The enticing rainforest-clad Mentawai Islands, 100km off the west Sumatran coast, are home to an ethnic group who are struggling to retain their identity in the modern world. There are over forty islands in the chain, of which the four main ones are Pulaus Siberut, Sipora, North Pagi and South Pagi. Only Pulau Siberut, the largest, at 110km long by 50km wide, is accessible to tourists (overnight ferry from Padang); all visitors must be registered by the authorities. The islanders’ traditional culture is based on communal dwelling in longhouses (uma) and subsistence agriculture, their religious beliefs centring on the importance of coexisting with the invisible spirits that inhabit the world. With the advent of Christian missionaries and the colonial administration in the early twentieth century, many of the islanders’ religious practices were banned, but plenty of beliefs and rituals have survived and some villages have built new uma. However, the islanders are still under threat, not least from an Indonesian government seeking to integrate them into mainstream life.

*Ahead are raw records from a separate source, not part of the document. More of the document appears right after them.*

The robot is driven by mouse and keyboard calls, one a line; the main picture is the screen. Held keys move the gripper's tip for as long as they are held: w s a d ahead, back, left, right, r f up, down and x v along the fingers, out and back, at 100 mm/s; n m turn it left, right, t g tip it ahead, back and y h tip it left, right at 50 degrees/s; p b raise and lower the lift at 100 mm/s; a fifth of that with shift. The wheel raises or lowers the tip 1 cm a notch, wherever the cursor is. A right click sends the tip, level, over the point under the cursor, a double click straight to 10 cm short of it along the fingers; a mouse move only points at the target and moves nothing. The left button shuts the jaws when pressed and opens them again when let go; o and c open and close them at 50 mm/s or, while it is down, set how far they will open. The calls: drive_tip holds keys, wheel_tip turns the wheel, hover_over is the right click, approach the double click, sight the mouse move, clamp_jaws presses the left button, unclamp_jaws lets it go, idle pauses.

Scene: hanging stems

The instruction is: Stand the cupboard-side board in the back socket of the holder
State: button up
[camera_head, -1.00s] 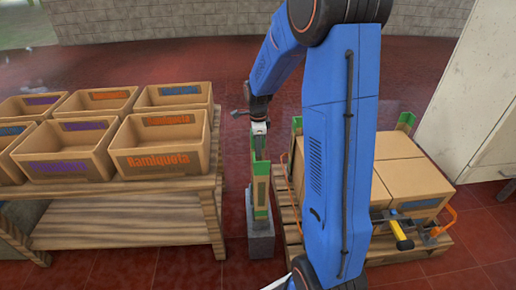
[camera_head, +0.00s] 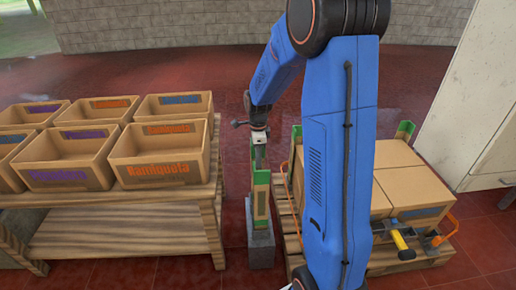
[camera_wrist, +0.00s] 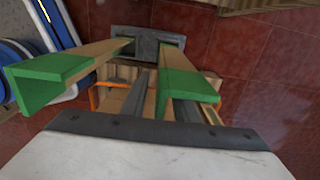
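Two brown angle boards with green ends stand upright in the grey holder (camera_head: 261,252) on the floor. They are the near one (camera_head: 262,200) and the other, whose green end (camera_head: 252,152) shows behind it. In the wrist view the left board (camera_wrist: 95,55) and the right board (camera_wrist: 180,58) both run down into the holder (camera_wrist: 148,42). My gripper (camera_wrist: 160,95) is at the right board's top, with one flange between its fingers and a gap beside it, so it looks open. Which of them is the cupboard-side board I cannot tell.
A pallet (camera_head: 415,266) with cartons (camera_head: 410,185) stands right of the holder. Green-ended boards (camera_head: 405,130) show at its back corners, and a yellow-handled tool (camera_head: 399,239) lies at its front. A wooden table (camera_head: 120,235) with crates is close on the left. A white cupboard (camera_head: 480,90) stands at right.

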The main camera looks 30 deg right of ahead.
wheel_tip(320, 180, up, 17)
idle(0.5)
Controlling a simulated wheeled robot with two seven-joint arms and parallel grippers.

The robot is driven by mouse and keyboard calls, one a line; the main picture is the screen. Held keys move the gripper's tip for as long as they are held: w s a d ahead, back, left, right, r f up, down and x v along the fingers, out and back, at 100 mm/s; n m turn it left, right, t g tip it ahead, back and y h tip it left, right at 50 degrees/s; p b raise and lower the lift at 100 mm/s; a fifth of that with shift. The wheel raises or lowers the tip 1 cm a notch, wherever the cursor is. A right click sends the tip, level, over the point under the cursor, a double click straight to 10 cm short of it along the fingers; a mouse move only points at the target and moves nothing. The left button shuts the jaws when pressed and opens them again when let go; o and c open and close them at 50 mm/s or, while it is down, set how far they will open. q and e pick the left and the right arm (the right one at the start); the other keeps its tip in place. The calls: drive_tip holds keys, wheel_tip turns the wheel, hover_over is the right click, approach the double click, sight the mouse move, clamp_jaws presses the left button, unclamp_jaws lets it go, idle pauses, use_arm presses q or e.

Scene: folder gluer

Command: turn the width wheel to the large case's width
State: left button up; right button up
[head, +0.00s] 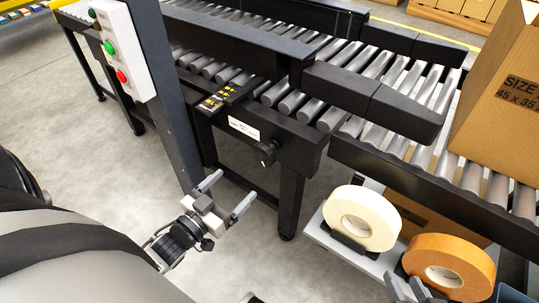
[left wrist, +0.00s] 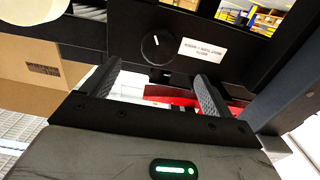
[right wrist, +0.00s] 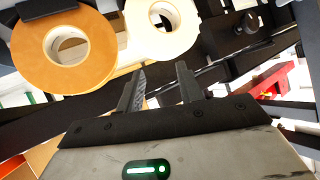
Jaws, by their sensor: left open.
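The width wheel (head: 266,153) is a small black knob on the front of the black machine frame, beside a white label (head: 244,128). In the left wrist view the knob (left wrist: 155,45) carries a white pointer line and lies beyond the fingertips. My left gripper (head: 226,190) is open and empty, apart from the knob, below and to its left in the head view. My right gripper (right wrist: 161,85) has its two fingers apart with nothing between them; in the head view it shows at the bottom edge. A large cardboard case (head: 500,110) with printed size text stands on the rollers at right.
A cream tape roll (head: 361,218) and an orange tape roll (head: 450,267) sit on a shelf below the conveyor, near my right gripper. A post with a button box (head: 122,48) rises left of the knob. A yellow-marked scale (head: 222,97) lies above it.

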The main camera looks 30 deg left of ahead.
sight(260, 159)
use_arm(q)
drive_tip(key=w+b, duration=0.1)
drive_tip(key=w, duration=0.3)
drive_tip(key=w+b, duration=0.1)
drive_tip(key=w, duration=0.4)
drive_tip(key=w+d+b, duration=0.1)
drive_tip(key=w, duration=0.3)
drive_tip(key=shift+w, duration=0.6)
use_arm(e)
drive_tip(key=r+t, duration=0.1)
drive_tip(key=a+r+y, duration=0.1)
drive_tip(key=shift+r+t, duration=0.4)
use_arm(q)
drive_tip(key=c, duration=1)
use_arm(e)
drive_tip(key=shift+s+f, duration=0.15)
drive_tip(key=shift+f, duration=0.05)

Organized tours of Mentawai are loudly marketed in Bukittinggi as a trip to see the “primitive” people and “stone-age” culture. Generally, Mentawai people welcome tourism as a way of validating and preserving their own culture, although they get little financial benefit from it. Be sure to read and obey guidelines about behaviour that are given to you, as the people have a complex system of taboo behaviour. Most tours centre on the southeast of the island, where you’ll be able to watch and join in with people going about their everyday activities, such as farming, fishing and hunting. There are also jungle treks and the shaman ceremonies of Siberut are something of a draw for tourists, but many are actually staged for them.